I basically don't use Delicious any more, because I don't trust the quality of their filtering process.
Banning an entire multi-user site is just silly, when it is always going to be a subset of the users who are spammers, and there will be plenty of others who aren't.
What's more, even on pages on my other sites which I CAN bookmark using Delicious, there is hardly any traffic from Delicious, and the traffic I get from there is really bad quality, and bounces at 100%.
It's not worth using, as far as I am concerned.
While the timing is suspicious, that someone posted a link to Digg on a forum here, and then Digg blocked HubPages, I would need a lot more convincing that it was cause and effect.
If Digg thought one of us was spamming their system, surely they would have shut down that user's own individual account, as well as blocking the domain?
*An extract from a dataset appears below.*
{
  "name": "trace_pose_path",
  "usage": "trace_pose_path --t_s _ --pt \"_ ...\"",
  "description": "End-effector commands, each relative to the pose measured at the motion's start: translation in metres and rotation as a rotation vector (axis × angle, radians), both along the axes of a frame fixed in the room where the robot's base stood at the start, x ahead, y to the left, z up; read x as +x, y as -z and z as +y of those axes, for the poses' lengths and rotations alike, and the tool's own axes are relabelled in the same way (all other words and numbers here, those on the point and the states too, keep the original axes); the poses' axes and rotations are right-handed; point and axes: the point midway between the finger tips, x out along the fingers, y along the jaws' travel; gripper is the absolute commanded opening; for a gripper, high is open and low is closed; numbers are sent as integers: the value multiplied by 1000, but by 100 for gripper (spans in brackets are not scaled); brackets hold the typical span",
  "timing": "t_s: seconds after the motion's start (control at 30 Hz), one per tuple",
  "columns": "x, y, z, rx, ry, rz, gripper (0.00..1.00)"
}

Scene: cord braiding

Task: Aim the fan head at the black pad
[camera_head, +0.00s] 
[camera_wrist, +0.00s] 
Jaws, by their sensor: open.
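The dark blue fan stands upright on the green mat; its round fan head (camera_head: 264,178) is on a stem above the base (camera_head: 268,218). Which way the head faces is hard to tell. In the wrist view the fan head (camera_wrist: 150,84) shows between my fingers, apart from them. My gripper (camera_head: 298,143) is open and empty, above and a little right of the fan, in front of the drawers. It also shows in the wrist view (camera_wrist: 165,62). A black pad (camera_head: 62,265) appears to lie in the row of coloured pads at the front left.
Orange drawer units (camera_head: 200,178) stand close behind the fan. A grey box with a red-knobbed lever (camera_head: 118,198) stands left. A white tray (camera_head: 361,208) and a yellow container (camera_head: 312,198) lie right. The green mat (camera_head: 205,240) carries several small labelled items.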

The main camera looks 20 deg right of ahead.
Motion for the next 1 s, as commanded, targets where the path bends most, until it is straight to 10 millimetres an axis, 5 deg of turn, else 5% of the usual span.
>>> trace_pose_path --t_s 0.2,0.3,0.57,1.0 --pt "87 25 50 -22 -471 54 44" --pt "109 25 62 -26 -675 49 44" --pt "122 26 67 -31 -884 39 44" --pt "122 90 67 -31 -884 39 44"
Has anyone who posted a Digg link here been kicked out of Digg?
I would say the idiot who sent 600+ requests a few days ago is a more likely culprit for doing something to trip Digg's trigger.
Jenny
LOL
Since it all seem to start with me, let me clarify a couple of points
First, while delicious is not capable of bringing quality traffic, I see a noticeable effect from a SEO standpoint on my other sites. And that is what for I use it.
Digg (as many other social sites) has smart team. They usually don't ban your account or URL - they isolate it. You can still see your submissions, and users who you sent direct link can see and vote, too - but nobody else sees them.
In my particular case (that by the way happened almost two months ago, long before the recent digg frenzy on HP) my submission was manually removed from upcoming list after it got enough votes to be considered for the placement on the first page.
That means either my account, or HP URL, or both are flagged on digg. And I currently have no way of saying for sure which one is responsible for what happened. I'm thinking of other experiments to make, but I'm not there yet.
I have had digg accounts banned and a whole site banned before and they usually put up a statement saying that the whole site has been banned.